The report says the problem was so big that the daily waste produced on the streets of India's towns and cities was enough to fill eight Olympic-sized swimming pools, or 16 jumbo jets with poo every day. 

Noting that the country was going through the largest rural-to-urban migration of this century, it says Prime Minister Narendra Modi's Swachh Bharat (Clean India) campaign recognises the country's health and wealth largely depends on towns and cities growing in a sustainable, equitable way. 

"In today's India, 381 million people - a population roughly the size of Western Europe - live in rapidly expanding urban areas, and 157 million of those people have nowhere decent to go to the toilet," it says. 

Even though the government has made sanitation a priority, the numbers of urbanites living without sanitation has swelled by 26 million since year 2000 as cities expand at breakneck speed, the report, which examined the problems facing more than 700 million urban dwellers around the world living without decent sanitation, says. 

An estimated 100 million of these have no choice but to defecate in the open-- using roadsides, railway tracks and even plastic bags, dubbed 'flying toilets'. 

WaterAid's Director of Programmes & Policy, Avinash Kumar, said India's rapid and unplanned urbanisation has resulted in various developmental challenges. 

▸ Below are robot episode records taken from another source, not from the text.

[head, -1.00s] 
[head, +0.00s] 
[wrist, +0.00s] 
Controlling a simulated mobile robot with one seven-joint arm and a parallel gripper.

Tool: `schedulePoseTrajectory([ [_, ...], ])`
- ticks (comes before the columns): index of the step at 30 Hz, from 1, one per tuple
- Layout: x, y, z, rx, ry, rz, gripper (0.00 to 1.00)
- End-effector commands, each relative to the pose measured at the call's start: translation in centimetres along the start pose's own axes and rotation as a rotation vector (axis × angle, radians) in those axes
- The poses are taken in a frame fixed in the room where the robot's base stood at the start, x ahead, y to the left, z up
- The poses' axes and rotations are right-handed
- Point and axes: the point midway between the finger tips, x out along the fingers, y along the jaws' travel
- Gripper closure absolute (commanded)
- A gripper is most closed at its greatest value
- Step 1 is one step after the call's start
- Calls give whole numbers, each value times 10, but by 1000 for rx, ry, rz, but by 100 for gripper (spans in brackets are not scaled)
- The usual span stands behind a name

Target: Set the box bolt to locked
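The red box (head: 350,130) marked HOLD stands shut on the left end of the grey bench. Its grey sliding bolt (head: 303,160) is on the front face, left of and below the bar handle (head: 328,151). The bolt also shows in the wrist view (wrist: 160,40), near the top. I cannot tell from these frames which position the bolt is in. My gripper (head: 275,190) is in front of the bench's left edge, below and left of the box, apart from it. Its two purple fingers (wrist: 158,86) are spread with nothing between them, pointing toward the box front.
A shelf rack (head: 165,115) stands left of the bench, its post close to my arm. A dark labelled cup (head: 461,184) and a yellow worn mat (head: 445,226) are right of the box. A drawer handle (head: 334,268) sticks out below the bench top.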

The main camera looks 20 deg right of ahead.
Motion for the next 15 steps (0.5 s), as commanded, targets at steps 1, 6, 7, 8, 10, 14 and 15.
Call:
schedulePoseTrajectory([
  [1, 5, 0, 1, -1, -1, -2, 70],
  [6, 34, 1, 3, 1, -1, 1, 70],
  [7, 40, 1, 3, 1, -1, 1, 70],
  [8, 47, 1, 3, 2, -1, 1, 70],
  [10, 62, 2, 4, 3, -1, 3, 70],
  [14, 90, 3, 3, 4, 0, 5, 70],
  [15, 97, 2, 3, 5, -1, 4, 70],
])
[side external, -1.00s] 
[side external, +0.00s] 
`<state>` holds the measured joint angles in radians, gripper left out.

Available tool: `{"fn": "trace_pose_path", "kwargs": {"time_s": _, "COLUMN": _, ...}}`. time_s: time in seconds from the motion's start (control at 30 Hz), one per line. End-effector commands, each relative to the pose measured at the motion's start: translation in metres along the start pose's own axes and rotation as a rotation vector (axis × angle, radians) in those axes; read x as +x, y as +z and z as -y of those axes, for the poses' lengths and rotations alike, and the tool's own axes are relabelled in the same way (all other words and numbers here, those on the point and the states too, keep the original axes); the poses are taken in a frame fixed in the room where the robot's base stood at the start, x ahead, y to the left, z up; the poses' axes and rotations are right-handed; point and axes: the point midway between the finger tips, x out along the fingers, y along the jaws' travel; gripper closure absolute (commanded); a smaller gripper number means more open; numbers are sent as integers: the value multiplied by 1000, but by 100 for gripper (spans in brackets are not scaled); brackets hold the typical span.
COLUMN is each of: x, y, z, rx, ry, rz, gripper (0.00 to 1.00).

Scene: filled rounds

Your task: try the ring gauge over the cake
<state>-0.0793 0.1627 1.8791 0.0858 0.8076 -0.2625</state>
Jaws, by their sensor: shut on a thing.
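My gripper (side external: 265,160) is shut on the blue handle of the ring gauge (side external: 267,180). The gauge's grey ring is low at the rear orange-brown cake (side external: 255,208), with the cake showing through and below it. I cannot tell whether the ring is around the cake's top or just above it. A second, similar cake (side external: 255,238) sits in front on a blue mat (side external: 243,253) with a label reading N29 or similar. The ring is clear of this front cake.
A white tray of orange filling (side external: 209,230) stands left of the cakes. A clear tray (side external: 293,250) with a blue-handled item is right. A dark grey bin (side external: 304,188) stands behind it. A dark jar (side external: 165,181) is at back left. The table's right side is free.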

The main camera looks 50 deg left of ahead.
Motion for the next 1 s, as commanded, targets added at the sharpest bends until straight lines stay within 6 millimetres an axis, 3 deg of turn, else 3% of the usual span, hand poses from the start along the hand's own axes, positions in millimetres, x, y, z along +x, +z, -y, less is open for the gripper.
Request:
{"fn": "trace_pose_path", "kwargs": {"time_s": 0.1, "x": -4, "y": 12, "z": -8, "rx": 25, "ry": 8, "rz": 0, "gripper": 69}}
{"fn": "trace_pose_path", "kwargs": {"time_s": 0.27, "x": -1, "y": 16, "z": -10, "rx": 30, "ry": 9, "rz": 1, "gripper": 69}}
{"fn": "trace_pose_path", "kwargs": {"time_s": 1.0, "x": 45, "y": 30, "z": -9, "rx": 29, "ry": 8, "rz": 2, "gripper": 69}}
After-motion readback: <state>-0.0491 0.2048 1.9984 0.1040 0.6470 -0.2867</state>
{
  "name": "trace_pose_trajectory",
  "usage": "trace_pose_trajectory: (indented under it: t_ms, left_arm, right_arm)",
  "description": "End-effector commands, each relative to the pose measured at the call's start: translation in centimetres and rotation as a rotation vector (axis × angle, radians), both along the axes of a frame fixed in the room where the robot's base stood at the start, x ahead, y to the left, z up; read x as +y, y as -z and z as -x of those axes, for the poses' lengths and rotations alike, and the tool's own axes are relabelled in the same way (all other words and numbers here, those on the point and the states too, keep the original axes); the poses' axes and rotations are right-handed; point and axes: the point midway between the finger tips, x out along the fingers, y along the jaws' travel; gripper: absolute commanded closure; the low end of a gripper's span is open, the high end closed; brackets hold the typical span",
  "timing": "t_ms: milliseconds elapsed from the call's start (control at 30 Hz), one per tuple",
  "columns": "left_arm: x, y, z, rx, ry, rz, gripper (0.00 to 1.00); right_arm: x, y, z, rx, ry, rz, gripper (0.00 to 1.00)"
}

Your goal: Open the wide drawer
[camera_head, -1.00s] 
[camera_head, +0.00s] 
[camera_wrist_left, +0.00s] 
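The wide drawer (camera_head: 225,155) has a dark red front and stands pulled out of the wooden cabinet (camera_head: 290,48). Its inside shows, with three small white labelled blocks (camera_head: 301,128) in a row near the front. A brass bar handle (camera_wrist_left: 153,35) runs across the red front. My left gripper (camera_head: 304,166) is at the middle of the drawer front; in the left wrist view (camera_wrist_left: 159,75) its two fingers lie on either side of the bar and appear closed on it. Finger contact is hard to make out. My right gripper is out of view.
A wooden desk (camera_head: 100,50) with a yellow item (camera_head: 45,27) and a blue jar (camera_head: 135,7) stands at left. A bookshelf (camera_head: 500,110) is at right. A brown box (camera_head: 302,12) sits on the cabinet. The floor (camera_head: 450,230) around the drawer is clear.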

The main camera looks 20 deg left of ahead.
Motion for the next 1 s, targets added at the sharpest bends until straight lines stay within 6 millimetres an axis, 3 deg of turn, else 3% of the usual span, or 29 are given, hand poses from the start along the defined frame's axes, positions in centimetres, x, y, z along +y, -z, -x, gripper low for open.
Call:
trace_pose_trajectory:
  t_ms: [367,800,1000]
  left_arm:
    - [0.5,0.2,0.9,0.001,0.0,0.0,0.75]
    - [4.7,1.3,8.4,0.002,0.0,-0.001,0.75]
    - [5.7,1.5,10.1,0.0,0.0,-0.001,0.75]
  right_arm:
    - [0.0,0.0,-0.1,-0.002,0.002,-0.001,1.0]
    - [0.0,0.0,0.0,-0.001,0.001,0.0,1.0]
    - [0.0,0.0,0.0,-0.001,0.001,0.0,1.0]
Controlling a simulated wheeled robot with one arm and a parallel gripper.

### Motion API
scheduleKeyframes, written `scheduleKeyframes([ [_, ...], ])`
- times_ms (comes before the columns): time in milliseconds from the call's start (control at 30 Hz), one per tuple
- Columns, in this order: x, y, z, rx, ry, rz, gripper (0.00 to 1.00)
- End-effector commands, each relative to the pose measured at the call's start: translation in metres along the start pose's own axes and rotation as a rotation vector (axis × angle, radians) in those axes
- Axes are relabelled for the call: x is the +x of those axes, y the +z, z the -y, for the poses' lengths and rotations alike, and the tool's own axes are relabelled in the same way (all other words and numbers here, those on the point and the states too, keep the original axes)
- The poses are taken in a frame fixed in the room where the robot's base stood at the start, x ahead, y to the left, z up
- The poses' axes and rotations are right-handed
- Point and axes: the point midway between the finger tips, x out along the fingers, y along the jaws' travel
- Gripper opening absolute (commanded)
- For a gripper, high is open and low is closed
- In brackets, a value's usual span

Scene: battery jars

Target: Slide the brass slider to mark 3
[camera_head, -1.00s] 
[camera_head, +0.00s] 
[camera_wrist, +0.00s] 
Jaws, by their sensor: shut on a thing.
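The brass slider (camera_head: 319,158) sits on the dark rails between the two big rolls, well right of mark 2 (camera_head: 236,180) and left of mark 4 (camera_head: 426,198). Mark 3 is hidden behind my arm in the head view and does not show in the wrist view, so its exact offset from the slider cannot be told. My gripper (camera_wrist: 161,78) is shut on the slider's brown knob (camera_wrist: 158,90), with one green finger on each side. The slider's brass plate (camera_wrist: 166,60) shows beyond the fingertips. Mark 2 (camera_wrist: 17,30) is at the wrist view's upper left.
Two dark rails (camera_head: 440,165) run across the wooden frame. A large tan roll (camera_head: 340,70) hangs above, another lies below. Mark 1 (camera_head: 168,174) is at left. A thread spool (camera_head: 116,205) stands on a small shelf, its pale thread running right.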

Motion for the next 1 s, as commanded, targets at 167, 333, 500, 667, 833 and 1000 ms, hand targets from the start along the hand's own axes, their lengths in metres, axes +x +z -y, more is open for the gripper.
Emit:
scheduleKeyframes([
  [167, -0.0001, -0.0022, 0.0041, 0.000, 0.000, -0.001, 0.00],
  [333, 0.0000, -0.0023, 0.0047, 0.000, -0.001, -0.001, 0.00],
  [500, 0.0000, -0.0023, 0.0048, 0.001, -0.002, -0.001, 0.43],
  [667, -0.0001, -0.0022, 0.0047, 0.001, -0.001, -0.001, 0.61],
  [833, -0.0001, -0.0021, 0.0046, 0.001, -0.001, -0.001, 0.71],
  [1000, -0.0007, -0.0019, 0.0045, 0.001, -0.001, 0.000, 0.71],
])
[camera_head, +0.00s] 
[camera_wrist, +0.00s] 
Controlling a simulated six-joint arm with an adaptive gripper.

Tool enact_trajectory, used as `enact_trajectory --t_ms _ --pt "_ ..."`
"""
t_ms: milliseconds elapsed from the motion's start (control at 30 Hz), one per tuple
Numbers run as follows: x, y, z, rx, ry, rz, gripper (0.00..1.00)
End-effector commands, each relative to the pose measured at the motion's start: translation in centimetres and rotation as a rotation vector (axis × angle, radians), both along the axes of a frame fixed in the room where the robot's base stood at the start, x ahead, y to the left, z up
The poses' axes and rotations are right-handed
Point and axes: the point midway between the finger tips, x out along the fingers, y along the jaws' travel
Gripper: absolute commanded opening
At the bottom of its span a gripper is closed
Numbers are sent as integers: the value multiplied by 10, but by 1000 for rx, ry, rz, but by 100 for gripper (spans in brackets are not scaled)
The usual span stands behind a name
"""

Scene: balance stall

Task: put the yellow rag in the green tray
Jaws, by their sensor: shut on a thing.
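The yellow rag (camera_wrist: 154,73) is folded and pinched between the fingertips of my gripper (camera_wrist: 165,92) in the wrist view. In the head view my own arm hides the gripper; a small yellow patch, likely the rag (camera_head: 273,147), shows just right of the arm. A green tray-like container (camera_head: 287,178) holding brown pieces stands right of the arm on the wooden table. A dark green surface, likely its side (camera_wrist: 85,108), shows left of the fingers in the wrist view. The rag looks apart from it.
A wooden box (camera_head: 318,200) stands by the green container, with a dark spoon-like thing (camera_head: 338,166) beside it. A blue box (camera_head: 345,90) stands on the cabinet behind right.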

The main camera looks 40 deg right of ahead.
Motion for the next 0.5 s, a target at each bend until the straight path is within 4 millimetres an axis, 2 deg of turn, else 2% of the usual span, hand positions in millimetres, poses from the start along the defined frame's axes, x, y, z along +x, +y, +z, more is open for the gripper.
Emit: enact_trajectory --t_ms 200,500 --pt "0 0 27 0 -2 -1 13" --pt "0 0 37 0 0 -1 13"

"... Current rates of urbanisation and meeting the increasing demand for basic services may make achieving Sustainable Development Goals a problem," he said. 

Kumar said there was a vital need for an integrated approach towards urban planning that prioritises provision of basic services like clean water, safe sanitation and sustainable faecal sludge management by ensuring people's participation. 

"This is the only way to create a healthier and more sustainable future," he said.